(Entries taken from a collection)

------------------------

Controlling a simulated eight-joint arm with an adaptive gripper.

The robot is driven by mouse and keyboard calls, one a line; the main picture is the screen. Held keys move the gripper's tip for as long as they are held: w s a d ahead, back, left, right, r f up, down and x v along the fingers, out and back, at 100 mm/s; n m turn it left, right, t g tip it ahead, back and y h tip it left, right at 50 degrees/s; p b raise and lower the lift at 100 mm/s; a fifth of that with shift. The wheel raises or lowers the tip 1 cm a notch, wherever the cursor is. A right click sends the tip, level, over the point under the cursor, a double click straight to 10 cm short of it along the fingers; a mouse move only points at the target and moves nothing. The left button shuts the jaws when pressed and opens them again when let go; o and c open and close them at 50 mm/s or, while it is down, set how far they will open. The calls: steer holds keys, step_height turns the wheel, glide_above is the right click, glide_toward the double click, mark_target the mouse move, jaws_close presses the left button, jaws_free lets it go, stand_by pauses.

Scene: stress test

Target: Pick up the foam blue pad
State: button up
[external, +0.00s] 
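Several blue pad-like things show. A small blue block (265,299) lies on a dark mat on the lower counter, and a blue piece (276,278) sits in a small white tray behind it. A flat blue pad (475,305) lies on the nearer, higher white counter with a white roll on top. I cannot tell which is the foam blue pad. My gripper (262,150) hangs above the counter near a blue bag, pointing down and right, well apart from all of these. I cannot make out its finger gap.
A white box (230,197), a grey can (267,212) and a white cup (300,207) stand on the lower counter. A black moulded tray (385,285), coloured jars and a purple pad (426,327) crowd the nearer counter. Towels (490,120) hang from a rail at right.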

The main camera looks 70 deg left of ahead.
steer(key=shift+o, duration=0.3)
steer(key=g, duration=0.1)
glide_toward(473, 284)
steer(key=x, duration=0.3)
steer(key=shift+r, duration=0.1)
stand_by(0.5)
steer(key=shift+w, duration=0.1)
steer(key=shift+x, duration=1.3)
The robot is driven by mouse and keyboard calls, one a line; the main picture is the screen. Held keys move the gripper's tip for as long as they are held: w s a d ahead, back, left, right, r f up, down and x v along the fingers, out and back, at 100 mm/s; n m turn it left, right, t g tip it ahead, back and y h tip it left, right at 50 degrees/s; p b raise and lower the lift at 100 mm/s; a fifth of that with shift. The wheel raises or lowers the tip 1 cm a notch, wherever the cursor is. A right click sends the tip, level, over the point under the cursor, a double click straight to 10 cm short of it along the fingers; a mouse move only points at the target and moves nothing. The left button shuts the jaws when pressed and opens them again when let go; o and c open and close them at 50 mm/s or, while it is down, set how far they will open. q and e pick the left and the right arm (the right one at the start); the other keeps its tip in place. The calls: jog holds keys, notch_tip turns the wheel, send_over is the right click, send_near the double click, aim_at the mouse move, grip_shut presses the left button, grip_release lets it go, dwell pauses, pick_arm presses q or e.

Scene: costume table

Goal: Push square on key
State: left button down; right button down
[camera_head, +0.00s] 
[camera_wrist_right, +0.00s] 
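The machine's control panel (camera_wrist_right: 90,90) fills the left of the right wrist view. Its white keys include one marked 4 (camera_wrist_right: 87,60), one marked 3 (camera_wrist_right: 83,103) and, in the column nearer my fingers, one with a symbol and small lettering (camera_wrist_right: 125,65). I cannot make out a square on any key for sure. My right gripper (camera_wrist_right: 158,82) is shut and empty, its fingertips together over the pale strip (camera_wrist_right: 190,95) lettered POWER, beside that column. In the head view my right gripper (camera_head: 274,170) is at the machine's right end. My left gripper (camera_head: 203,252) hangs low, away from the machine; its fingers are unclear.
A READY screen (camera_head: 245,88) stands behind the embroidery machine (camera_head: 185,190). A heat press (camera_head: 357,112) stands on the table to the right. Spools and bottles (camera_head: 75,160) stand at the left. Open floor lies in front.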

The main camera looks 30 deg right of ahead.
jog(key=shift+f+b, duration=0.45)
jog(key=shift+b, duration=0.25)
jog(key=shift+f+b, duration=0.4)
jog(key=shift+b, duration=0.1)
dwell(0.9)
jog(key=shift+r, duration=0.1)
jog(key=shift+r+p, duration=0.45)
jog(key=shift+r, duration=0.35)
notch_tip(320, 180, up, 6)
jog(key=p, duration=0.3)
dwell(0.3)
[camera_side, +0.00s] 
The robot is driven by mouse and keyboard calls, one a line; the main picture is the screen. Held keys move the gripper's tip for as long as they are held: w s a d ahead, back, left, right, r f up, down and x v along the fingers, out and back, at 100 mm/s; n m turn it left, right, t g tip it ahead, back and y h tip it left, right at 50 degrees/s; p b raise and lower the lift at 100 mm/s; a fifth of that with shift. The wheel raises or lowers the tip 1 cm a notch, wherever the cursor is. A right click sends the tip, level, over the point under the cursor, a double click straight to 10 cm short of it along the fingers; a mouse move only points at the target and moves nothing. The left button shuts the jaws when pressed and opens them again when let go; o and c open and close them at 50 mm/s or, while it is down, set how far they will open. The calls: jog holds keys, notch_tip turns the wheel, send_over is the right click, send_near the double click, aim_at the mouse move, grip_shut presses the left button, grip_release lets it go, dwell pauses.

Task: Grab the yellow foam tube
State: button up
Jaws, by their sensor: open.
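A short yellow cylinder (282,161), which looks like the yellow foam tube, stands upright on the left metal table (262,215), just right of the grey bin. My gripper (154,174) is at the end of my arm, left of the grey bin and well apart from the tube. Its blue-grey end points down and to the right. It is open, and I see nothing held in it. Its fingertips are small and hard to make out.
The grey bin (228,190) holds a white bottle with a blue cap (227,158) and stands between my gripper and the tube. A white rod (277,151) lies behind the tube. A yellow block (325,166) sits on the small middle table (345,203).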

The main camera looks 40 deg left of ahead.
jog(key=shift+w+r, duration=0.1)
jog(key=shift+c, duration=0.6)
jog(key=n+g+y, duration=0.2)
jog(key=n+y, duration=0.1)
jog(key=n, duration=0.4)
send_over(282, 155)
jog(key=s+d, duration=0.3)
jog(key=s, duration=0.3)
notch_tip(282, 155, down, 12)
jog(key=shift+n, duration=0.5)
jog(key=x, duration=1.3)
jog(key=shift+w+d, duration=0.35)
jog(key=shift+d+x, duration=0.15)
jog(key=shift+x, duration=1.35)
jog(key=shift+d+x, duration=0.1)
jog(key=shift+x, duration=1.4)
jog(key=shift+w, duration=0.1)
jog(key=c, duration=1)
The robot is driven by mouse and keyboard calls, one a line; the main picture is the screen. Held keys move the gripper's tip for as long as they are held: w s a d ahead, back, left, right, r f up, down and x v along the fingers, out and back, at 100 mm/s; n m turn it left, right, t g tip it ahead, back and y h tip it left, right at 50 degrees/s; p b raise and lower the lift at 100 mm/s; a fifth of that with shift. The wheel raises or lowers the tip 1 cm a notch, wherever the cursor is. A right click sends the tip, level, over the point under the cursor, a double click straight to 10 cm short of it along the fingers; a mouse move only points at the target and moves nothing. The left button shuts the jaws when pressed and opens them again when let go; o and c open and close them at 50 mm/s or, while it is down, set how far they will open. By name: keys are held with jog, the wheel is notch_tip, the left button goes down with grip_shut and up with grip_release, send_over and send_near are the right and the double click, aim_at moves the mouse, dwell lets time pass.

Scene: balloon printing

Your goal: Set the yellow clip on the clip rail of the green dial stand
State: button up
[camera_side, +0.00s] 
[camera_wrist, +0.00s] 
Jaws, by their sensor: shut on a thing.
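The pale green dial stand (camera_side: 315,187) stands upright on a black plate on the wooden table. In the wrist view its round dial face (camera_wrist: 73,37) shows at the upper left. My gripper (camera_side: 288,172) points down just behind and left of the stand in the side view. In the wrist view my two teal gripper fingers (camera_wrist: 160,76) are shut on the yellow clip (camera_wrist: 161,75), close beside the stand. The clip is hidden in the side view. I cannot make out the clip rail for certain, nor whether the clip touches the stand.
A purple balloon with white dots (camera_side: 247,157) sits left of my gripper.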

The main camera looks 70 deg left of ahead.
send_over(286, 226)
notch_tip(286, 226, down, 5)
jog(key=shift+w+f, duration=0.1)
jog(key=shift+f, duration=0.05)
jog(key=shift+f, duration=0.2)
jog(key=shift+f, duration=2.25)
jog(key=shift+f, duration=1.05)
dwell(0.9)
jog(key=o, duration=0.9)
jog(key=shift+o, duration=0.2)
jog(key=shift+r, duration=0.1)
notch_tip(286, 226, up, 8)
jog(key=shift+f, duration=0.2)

------------------------

• _What you need to do_
In the records above, collect each line with "Scene".

• _Complete output_
Scene: stress test
Scene: costume table
Scene: balloon printing

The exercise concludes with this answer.